BEGIN
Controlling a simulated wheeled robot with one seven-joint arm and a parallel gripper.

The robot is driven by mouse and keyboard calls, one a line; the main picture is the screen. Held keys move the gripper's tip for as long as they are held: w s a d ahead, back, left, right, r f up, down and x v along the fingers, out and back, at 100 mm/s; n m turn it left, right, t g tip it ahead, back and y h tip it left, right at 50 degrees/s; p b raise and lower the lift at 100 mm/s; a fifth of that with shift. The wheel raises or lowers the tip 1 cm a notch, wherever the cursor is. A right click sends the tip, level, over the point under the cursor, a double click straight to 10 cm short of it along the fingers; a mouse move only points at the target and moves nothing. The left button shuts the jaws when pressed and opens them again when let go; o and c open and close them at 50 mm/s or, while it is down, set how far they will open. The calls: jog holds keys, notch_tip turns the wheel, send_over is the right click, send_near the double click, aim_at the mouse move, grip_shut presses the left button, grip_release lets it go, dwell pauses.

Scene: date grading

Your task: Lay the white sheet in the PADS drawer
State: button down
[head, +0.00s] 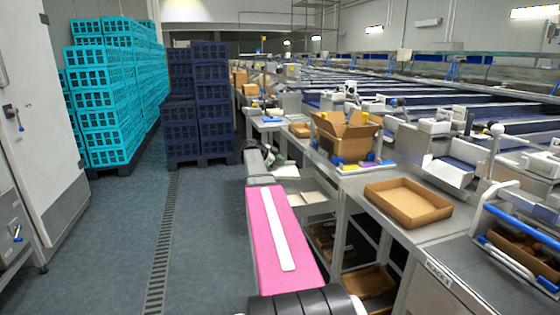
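My arm reaches forward through the middle of the head view, and its far end, with my gripper (275,159), is small and dark beside the workbench. I cannot make out whether the fingers are open or shut. A small white flat piece (286,172) shows just below and right of the gripper; it may be the white sheet, but I cannot tell whether it is held or lying on something. Paler flat pieces (308,198) lie lower, partly hidden by my arm. No PADS label is readable, and I cannot pick out that drawer.
An open cardboard box (345,135) and a shallow cardboard tray (407,202) stand on the bench at right. Stacked turquoise crates (105,100) and dark blue crates (197,105) stand at left. The floor (205,240) left of my arm is clear.

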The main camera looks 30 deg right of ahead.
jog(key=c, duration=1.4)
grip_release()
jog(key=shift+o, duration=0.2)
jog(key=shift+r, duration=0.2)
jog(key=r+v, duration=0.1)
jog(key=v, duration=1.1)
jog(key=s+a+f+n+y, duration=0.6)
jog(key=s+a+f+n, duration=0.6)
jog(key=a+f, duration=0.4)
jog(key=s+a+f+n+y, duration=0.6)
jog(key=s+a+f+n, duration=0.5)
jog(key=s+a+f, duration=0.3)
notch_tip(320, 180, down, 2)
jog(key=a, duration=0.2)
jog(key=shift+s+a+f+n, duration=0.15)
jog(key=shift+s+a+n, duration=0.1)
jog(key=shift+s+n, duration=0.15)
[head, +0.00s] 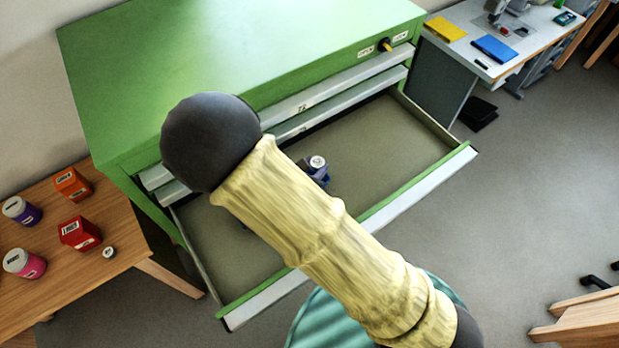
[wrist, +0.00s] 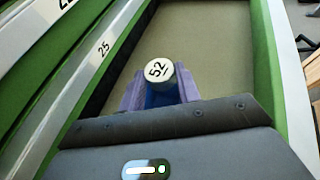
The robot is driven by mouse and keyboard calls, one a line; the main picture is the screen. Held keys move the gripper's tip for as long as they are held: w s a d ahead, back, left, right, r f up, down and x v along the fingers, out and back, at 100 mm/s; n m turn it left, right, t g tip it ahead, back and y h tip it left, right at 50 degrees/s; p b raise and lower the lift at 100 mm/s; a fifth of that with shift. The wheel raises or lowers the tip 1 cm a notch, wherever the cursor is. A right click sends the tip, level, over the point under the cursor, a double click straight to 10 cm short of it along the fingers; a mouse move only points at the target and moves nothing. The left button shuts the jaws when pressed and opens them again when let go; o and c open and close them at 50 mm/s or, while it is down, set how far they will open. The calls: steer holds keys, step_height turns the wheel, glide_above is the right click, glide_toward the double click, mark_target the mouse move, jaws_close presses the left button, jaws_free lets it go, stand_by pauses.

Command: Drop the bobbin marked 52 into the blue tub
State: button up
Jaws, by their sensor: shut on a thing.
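The bobbin marked 52 (wrist: 159,70) has a pale round top with the number facing the wrist camera. In the head view its white top (head: 317,161) shows over the open drawer. My gripper (wrist: 160,93) is shut on it, with a purple finger on each side. In the head view, my gripper (head: 318,177) is partly hidden behind my arm. The bobbin is within the outline of the open drawer (head: 390,130); whether it touches the drawer floor I cannot tell. I cannot make out a blue tub in either view.
The green cabinet (head: 230,50) stands behind the drawer. A wooden table (head: 110,275) at left holds purple, pink, orange and red containers and a small white-topped piece (head: 108,252). A desk (head: 545,30) at upper right holds flat yellow and blue items.

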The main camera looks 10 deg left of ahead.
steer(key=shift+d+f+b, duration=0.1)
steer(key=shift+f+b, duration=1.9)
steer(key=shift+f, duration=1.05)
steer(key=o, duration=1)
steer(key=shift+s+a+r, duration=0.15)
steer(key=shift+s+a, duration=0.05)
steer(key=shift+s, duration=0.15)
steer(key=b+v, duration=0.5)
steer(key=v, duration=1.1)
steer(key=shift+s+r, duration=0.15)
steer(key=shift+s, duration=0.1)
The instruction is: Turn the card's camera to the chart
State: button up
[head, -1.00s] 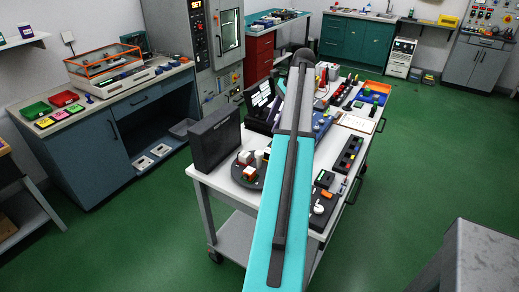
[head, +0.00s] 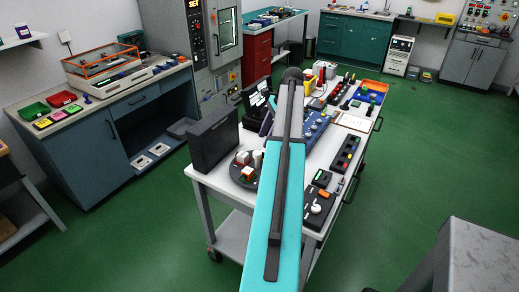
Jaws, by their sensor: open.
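A dark upright panel with white patches (head: 257,99), possibly the chart, stands at the back left of the white-topped trolley (head: 207,184). My arm reaches over the trolley from the bottom of the head view and covers its middle. My gripper is hidden behind the arm, so its jaws do not show. A blue board with knobs (head: 317,127) lies just right of the arm. I cannot pick out the card or its camera for certain.
A black case (head: 212,139) stands on the trolley's left edge, near a round dark tray (head: 238,180) with several small blocks. A black control box with a white knob (head: 317,209) sits at the front right. A clipboard (head: 353,121) lies farther back.

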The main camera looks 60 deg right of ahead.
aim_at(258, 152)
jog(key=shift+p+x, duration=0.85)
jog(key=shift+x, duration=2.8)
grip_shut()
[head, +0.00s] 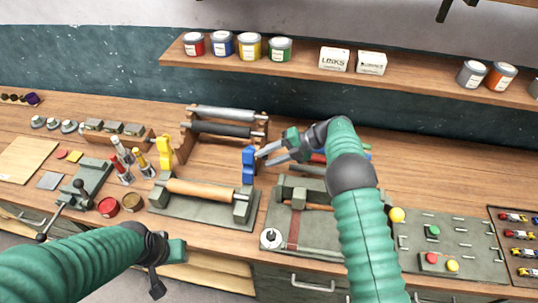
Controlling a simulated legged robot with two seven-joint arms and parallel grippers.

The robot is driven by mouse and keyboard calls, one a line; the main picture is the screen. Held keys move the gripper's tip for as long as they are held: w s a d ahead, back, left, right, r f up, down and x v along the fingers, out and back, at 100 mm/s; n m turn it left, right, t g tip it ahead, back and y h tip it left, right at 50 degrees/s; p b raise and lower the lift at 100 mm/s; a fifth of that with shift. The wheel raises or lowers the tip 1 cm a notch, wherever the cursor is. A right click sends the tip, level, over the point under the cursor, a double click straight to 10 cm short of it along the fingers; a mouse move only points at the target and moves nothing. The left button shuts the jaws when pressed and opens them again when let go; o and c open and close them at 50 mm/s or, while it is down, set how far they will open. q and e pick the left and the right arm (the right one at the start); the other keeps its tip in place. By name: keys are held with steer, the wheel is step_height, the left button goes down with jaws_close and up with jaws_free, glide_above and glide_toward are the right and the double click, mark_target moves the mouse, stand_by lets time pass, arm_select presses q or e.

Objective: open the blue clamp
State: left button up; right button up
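The blue clamp (248,166) stands upright at the right end of the rack, behind the green base with the wooden roller. My right gripper (263,158) is just to the right of it, with its two grey fingers apart and pointing left at the clamp. The fingertips are close to the clamp; I cannot tell if they touch it. Nothing shows between them. My left gripper (167,268) is low at the front, in front of the bench edge and far from the clamp. Its fingers are too unclear to tell their state.
A yellow clamp (165,151) stands at the rack's left end. The wooden roller (200,189) lies in front. The rack (224,122) holds grey and black rollers. A green press bed (320,226) is below my right arm. Cans (250,47) line the shelf above.

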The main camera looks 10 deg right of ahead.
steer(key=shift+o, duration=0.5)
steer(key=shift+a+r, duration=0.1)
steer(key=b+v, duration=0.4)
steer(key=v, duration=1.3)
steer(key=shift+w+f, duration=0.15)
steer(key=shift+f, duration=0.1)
END
(THE TASK)
Repeat the material exactly as it reads, without any of its pictures.

(TASK SOLUTION)
Controlling a simulated wheeled robot with one seven-joint arm and a parallel gripper.

The robot is driven by mouse and keyboard calls, one a line; the main picture is the screen. Held keys move the gripper's tip for as long as they are held: w s a d ahead, back, left, right, r f up, down and x v along the fingers, out and back, at 100 mm/s; n m turn it left, right, t g tip it ahead, back and y h tip it left, right at 50 degrees/s; p b raise and lower the lift at 100 mm/s; a fifth of that with shift. The wheel raises or lowers the tip 1 cm a notch, wherever the cursor is. A right click sends the tip, level, over the point under the cursor, a double click straight to 10 cm short of it along the fingers; a mouse move only points at the target and moves nothing. The left button shuts the jaws when pressed and opens them again when let go; o and c open and close them at 50 mm/s or, while it is down, set how far they will open. The calls: jog holds keys, notch_tip turns the wheel, send_over is the right click, send_near the double click, aim_at the mouse move, grip_shut presses the left button, grip_release lets it go, dwell pauses.

Scene: date grading

Your task: Lay the white sheet in the PADS drawer
State: button down
[head, +0.00s] 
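My arm reaches forward through the middle of the head view, and its far end, with my gripper (275,159), is small and dark beside the workbench. I cannot make out whether the fingers are open or shut. A small white flat piece (286,172) shows just below and right of the gripper; it may be the white sheet, but I cannot tell whether it is held or lying on something. Paler flat pieces (308,198) lie lower, partly hidden by my arm. No PADS label is readable, and I cannot pick out that drawer.
An open cardboard box (345,135) and a shallow cardboard tray (407,202) stand on the bench at right. Stacked turquoise crates (105,100) and dark blue crates (197,105) stand at left. The floor (205,240) left of my arm is clear.

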The main camera looks 30 deg right of ahead.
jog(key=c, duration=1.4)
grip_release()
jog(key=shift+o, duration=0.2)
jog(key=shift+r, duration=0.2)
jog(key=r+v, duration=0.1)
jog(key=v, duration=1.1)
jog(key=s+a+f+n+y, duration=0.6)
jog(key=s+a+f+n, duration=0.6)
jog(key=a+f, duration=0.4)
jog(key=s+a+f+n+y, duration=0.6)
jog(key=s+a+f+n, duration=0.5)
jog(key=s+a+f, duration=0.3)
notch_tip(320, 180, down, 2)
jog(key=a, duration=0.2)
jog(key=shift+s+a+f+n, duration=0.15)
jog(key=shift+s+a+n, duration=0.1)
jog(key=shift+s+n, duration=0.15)
[head, +0.00s] 
[wrist, +0.00s] 
The robot is driven by mouse and keyboard calls, one a line; the main picture is the screen. Held keys move the gripper's tip for as long as they are held: w s a d ahead, back, left, right, r f up, down and x v along the fingers, out and back, at 100 mm/s; n m turn it left, right, t g tip it ahead, back and y h tip it left, right at 50 degrees/s; p b raise and lower the lift at 100 mm/s; a fifth of that with shift. The wheel raises or lowers the tip 1 cm a notch, wherever the cursor is. A right click sends the tip, level, over the point under the cursor, a double click straight to 10 cm short of it along the fingers; a mouse move only points at the target and moves nothing. The left button shuts the jaws when pressed and opens them again when let go; o and c open and close them at 50 mm/s or, while it is down, set how far they will open. The calls: steer holds keys, step_height turns the wheel, glide_above is the right click, glide_toward the double click, mark_target the mouse move, jaws_close presses the left button, jaws_free lets it go, stand_by pauses.

Command: Drop the bobbin marked 52 into the blue tub
State: button up
Jaws, by their sensor: shut on a thing.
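The bobbin marked 52 (wrist: 159,70) has a pale round top with the number facing the wrist camera. In the head view its white top (head: 317,161) shows over the open drawer. My gripper (wrist: 160,93) is shut on it, with a purple finger on each side. In the head view, my gripper (head: 318,177) is partly hidden behind my arm. The bobbin is within the outline of the open drawer (head: 390,130); whether it touches the drawer floor I cannot tell. I cannot make out a blue tub in either view.
The green cabinet (head: 230,50) stands behind the drawer. A wooden table (head: 110,275) at left holds purple, pink, orange and red containers and a small white-topped piece (head: 108,252). A desk (head: 545,30) at upper right holds flat yellow and blue items.

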The main camera looks 10 deg left of ahead.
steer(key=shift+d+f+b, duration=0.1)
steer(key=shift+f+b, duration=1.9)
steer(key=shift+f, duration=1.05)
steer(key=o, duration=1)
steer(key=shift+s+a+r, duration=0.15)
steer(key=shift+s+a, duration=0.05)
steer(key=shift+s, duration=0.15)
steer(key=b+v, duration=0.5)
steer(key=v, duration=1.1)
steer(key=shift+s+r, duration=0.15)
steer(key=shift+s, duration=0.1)
The instruction is: Turn the card's camera to the chart
State: button up
[head, -1.00s] 
[head, +0.00s] 
Jaws, by their sensor: open.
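A dark upright panel with white patches (head: 257,99), possibly the chart, stands at the back left of the white-topped trolley (head: 207,184). My arm reaches over the trolley from the bottom of the head view and covers its middle. My gripper is hidden behind the arm, so its jaws do not show. A blue board with knobs (head: 317,127) lies just right of the arm. I cannot pick out the card or its camera for certain.
A black case (head: 212,139) stands on the trolley's left edge, near a round dark tray (head: 238,180) with several small blocks. A black control box with a white knob (head: 317,209) sits at the front right. A clipboard (head: 353,121) lies farther back.

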The main camera looks 60 deg right of ahead.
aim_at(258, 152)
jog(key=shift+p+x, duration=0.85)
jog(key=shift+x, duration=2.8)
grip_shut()
[head, +0.00s] 
Controlling a simulated legged robot with two seven-joint arms and parallel grippers.

The robot is driven by mouse and keyboard calls, one a line; the main picture is the screen. Held keys move the gripper's tip for as long as they are held: w s a d ahead, back, left, right, r f up, down and x v along the fingers, out and back, at 100 mm/s; n m turn it left, right, t g tip it ahead, back and y h tip it left, right at 50 degrees/s; p b raise and lower the lift at 100 mm/s; a fifth of that with shift. The wheel raises or lowers the tip 1 cm a notch, wherever the cursor is. A right click sends the tip, level, over the point under the cursor, a double click straight to 10 cm short of it along the fingers; a mouse move only points at the target and moves nothing. The left button shuts the jaws when pressed and opens them again when let go; o and c open and close them at 50 mm/s or, while it is down, set how far they will open. q and e pick the left and the right arm (the right one at the start); the other keeps its tip in place. By name: keys are held with steer, the wheel is step_height, the left button goes down with jaws_close and up with jaws_free, glide_above and glide_toward are the right and the double click, mark_target moves the mouse, stand_by lets time pass, arm_select presses q or e.

Objective: open the blue clamp
State: left button up; right button up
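The blue clamp (248,166) stands upright at the right end of the rack, behind the green base with the wooden roller. My right gripper (263,158) is just to the right of it, with its two grey fingers apart and pointing left at the clamp. The fingertips are close to the clamp; I cannot tell if they touch it. Nothing shows between them. My left gripper (167,268) is low at the front, in front of the bench edge and far from the clamp. Its fingers are too unclear to tell their state.
A yellow clamp (165,151) stands at the rack's left end. The wooden roller (200,189) lies in front. The rack (224,122) holds grey and black rollers. A green press bed (320,226) is below my right arm. Cans (250,47) line the shelf above.

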The main camera looks 10 deg right of ahead.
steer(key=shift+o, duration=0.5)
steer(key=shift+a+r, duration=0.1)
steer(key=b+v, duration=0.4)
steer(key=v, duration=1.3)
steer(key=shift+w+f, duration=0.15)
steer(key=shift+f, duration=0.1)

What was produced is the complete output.